--- Problem to work on ---
The output should consist solely of the line containing "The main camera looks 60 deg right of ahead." and the lines that follow it through the end of the data below.

[Rows from a robot dataset]
--- BEGIN ---

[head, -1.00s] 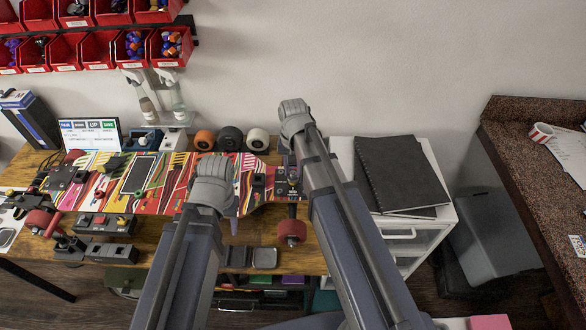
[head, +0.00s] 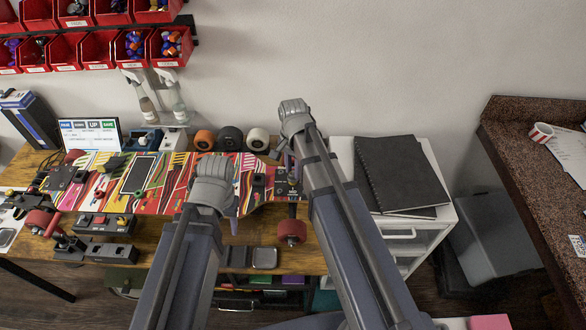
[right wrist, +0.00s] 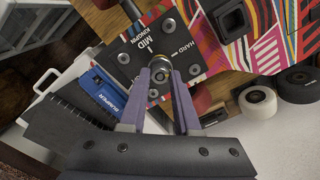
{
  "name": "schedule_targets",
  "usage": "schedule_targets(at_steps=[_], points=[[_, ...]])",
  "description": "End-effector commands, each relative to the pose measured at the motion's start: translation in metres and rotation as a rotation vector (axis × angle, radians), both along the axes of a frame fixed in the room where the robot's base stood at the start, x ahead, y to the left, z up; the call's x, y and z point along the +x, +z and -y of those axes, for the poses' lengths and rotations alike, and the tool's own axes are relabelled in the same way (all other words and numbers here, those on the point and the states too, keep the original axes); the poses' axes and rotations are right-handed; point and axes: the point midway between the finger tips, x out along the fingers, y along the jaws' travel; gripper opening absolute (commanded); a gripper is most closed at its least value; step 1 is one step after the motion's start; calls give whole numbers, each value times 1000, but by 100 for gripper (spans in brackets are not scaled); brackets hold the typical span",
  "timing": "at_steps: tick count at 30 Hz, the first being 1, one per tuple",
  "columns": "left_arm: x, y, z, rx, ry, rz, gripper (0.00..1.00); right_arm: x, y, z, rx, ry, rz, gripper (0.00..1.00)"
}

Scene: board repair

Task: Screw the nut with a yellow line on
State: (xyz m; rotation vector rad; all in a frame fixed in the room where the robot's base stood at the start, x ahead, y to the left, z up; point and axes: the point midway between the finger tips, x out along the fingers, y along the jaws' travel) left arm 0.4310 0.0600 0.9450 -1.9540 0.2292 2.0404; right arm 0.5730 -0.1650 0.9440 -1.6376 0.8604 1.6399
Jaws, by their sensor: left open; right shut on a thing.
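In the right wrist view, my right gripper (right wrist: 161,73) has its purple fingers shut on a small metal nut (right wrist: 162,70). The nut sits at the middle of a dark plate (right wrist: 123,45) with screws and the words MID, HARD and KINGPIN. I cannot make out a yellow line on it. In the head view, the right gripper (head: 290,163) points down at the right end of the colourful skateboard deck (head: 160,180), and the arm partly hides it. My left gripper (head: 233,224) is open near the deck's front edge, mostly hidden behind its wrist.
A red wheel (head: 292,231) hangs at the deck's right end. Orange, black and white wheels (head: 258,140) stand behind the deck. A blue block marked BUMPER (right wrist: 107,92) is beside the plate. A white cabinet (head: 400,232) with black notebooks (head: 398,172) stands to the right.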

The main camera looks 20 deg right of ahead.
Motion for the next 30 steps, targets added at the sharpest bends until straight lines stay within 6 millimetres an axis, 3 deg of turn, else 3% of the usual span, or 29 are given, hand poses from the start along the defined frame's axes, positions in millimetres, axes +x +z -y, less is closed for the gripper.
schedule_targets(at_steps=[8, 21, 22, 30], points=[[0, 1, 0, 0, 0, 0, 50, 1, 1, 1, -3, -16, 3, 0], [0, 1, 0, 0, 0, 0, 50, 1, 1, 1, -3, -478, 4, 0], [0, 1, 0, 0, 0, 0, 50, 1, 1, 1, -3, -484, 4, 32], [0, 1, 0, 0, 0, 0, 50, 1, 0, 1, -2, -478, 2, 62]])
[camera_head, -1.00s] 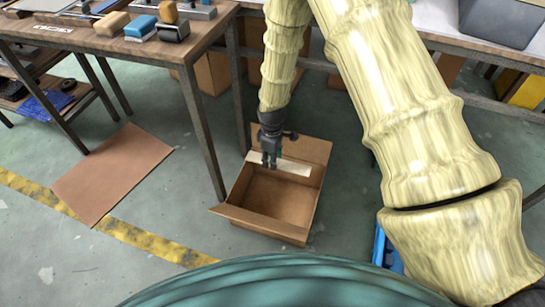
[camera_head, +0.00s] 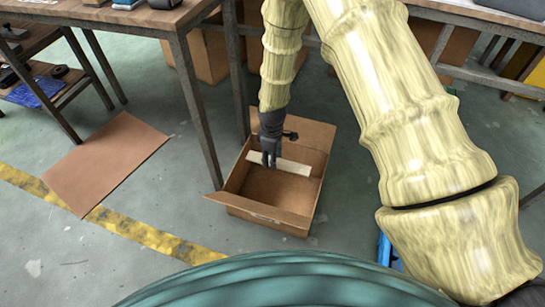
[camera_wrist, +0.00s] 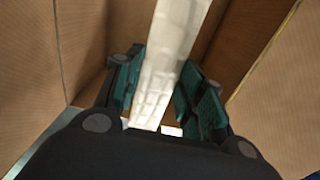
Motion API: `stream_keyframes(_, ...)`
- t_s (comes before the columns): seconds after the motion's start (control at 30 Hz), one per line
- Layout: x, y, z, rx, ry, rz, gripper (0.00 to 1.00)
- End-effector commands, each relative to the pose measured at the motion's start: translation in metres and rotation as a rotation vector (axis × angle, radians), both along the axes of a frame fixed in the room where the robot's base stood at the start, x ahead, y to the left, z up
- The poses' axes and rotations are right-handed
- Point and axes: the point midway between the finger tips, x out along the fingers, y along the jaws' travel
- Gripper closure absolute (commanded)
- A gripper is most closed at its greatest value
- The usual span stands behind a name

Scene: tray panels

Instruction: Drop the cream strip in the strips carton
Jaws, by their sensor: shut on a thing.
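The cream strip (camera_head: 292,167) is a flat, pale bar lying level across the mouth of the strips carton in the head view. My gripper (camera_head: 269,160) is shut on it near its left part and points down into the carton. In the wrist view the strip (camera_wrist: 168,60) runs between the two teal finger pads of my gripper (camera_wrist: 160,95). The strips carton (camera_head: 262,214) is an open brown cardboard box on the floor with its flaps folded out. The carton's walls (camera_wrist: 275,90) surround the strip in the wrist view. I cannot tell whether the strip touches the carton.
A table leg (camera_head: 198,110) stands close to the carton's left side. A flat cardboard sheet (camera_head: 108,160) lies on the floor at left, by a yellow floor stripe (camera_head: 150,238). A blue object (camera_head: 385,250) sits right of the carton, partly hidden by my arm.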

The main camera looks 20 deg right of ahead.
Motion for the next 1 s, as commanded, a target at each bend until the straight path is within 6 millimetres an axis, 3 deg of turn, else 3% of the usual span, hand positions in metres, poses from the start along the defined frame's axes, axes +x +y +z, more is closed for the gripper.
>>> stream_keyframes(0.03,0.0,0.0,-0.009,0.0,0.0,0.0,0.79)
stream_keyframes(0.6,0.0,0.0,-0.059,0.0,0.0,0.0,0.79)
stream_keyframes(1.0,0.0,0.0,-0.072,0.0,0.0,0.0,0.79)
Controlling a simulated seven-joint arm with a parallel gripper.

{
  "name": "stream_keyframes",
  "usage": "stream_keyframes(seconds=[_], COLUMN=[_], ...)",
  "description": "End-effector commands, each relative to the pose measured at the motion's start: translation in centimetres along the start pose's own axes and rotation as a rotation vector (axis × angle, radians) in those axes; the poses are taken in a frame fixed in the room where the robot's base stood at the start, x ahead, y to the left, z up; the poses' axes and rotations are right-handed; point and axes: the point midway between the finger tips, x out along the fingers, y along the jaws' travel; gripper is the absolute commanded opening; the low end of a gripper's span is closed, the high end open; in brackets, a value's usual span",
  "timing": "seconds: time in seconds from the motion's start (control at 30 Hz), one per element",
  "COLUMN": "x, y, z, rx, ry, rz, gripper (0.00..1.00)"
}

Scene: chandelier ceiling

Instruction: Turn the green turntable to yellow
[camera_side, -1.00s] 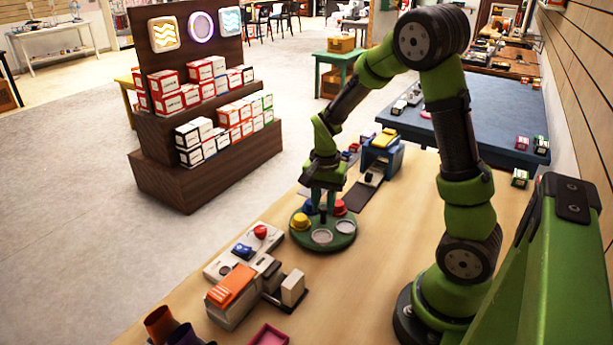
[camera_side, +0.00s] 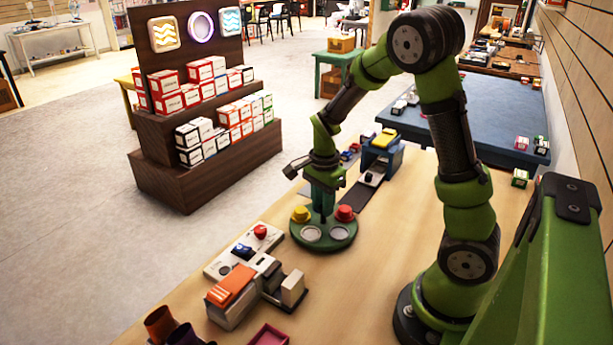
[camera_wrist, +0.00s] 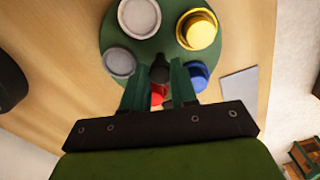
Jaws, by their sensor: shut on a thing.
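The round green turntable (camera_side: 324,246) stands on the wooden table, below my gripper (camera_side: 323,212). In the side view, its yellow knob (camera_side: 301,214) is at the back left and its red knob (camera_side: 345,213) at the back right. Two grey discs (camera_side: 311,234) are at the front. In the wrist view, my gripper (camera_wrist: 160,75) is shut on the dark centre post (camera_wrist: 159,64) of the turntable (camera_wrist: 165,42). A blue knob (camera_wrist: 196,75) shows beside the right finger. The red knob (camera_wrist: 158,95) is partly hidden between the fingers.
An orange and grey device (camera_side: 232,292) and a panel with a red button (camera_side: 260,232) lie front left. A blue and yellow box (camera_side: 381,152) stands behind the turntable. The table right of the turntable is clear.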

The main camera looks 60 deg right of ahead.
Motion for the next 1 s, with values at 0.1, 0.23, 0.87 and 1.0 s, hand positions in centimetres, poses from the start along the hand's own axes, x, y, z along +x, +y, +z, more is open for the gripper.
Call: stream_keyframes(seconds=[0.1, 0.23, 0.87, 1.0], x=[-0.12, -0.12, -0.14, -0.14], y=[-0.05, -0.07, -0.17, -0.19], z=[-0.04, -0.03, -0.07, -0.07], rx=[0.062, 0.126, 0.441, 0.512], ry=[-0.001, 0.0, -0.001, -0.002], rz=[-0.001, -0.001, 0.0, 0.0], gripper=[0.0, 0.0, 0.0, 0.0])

--- END ---

--- Written response ---
The main camera looks 60 deg right of ahead.
Motion for the next 1 s, with values at 0.1, 0.23, 0.87 and 1.0 s, hand positions in centimetres, poses from the start along the hand's own axes, x, y, z along +x, +y, +z, more is open for the gripper.
Call: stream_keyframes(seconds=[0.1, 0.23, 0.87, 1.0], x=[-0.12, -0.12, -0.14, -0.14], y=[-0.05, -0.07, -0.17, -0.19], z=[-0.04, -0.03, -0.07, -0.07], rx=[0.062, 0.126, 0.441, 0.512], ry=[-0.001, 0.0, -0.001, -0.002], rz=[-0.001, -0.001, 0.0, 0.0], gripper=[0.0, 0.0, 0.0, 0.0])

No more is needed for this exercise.